The town also chose one full-time clerk for each market. This man was in charge of assigning stalls to different provisioners, collecting rents, enforcing rules, and maintaining the infrastructure.
In the early eighteenth century Boston had three marketplaces, each with its own full-time clerk. After some argument, in 1742 the town consolidated those commercial spaces into one near the center of town. Thus, we need context to know what “Clerk of the Market” referred to.
In September 1742, the merchant Thomas Jackson was announced as “Clerk of the Market on Dock-Square.” According to Abram Brown’s Faneuil Hall and Faneuil Hall Market or, Peter Faneuil and His Gift (1901), the town gave Peter Faneuil the honor of naming the superintendent since he’d paid for the building. Jackson in turn hired Joseph Grey as assistant in charge of sweeping. When Faneuil died the next March, the market was named after him.
By 1749, Abijah Adams was the full-time clerk of Faneuil Hall Market, and Samuel Adams was an elected clerk of the market, starting his political career. There was a bad fire in 1761, and Abijah Adams rescued valuable goods and papers from the building, only to have to wait for the town to rebuild and repair it.
Abram Brown erred in writing that Adams was succeeded by Benjamin Clark as the pre-Revolutionary turmoil heated up; Clark was one of the elected clerks. The published selectmen’s records show how they chose a man to replace Adams in 1767 and what the daily duties of the clerk of Faneuil Hall Marketplace were:
The Selectmen having appointed Capt. James Clemmens to be Clerk of Faneuil Hall Market in the room of Mr. Abijah Adams who is in a declining state and as it is feared not like to appear abroad again, the following Orders were given said Clemmens, which bears date the Day on which he entred upon duty—vizt.—Abijah Adams died a few months later in February 1768, aged 66 years.
Boston August 13. 1767
Capt. James Clemmens
Sir
You being by the Selectmen of Boston chosen to act as Clerk of Faneuil Hall Market it is our directions That you observe that the Butchers who hire the Stalls do conform to their Leases. Vizt.—
That they bring into the Market all the Hydes Skins and Tallow of all such Creatures as they kill; that they keep their respective Stalls clear, and at the shutting up of the Market at One O’Clock carry out all the Hydes Skins and Tallow and also all the Beef that shall be cut up that is less than a Quarter and all other sorts of Meal of what kind so ever—
that those Butchers who occupy the Stalls do not bring into the Market any kind of Poultry other than of their own raising to sell—
You’l Observe that every Person who erects a Stall or puts their Panyers or Carts, within the limits of the Market do pay for the same as follows—Vizt.—By Order of the Selectmen
- For every Stand or Stall from the middle West Door on each side down to the Street Eight Shillings p. Month or eight Coppers p. Day,
- for each Stand or Stall on the other parts of the West end of the Market Six Coppers p. Day—
- For each Cart with Beef or Sauce or any other Article for Sale that stands in any other place within the Limmits of the Market four Coppers p. Day—
- For each pair of Panyers two Coppers p. Day.

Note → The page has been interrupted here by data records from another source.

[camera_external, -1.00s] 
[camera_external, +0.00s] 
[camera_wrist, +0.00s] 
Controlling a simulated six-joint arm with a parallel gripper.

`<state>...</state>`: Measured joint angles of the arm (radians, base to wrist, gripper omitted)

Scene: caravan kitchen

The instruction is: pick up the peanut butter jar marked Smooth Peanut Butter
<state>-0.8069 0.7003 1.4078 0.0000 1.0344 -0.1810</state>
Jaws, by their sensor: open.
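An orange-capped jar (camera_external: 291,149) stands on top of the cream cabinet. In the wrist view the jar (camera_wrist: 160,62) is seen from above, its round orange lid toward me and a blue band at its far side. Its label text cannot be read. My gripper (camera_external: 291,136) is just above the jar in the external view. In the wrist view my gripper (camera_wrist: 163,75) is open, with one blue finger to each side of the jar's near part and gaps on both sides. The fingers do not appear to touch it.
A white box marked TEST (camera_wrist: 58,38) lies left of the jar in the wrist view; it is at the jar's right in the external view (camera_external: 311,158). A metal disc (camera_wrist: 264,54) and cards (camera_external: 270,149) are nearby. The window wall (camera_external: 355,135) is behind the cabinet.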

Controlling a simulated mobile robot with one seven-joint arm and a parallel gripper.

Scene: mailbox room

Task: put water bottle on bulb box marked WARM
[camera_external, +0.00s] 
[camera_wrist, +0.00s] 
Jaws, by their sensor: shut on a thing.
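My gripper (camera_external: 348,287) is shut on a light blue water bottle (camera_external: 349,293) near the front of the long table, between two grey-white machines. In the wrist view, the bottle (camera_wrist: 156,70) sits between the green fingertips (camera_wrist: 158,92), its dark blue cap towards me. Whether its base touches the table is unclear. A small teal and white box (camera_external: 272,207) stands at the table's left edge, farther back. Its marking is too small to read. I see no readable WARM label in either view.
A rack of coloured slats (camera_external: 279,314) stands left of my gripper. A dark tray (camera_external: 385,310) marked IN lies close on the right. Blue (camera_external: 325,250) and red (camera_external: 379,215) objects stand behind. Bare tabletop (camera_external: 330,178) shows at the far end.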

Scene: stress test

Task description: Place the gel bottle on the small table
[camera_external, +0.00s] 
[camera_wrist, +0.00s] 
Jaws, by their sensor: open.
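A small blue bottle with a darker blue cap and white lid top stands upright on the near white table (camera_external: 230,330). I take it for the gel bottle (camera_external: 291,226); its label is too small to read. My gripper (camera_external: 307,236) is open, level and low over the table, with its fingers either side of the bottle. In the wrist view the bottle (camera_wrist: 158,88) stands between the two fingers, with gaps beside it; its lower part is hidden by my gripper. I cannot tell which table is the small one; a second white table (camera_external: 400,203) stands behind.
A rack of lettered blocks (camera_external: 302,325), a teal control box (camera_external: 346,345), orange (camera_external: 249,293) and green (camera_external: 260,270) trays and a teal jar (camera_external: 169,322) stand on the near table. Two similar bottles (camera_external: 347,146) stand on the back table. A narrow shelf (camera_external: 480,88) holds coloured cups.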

WILLIAM COOPER Town Clerk.
James Clemens had been a sea captain, then a seller of spermaceti candles. In 1763 he announced he had become a licensed gauger, checking weights and measures, so people had come to trust him. Capt. Clemens died inside besieged Boston in February 1776, and in June the town chose George Lindsay Wallace to take his place.
Abijah Adams (1702-1768), the clerk of Faneuil Hall Market for several years, was an uncle of Samuel Adams (1722-1803), a clerk of the market for one year.